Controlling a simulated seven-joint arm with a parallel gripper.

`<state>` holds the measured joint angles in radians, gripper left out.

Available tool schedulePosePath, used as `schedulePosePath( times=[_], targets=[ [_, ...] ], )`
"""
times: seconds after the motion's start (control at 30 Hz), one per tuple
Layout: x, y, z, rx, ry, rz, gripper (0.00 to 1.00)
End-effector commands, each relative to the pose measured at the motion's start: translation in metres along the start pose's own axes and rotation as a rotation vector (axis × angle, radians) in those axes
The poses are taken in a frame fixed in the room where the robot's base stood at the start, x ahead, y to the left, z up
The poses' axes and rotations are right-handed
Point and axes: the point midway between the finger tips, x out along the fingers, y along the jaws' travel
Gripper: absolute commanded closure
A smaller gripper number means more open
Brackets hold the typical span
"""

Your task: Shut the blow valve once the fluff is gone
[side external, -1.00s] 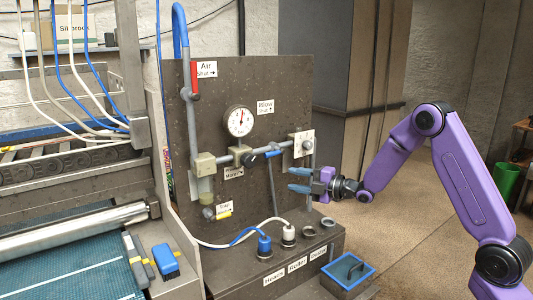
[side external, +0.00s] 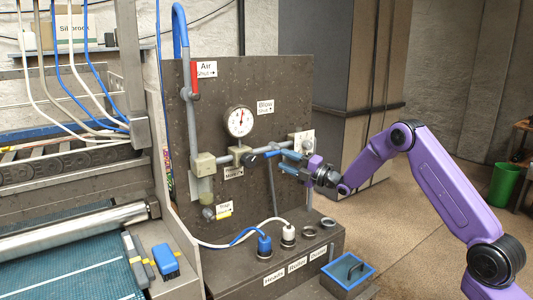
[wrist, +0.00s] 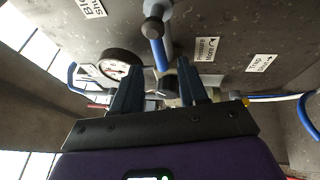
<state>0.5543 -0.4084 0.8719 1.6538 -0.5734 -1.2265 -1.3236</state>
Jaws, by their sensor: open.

******

EXERCISE DETAILS:
Only lines with "measured" are wanted here; list each of them.

TASK RESULT:
`<state>` holds the measured joint angles in radians, gripper left out.
End-effector commands, each relative to the pose measured at the motion's start: translation in metres along the start pose's own axes and rotation as a rotation vector (axis × angle, radians) in those axes

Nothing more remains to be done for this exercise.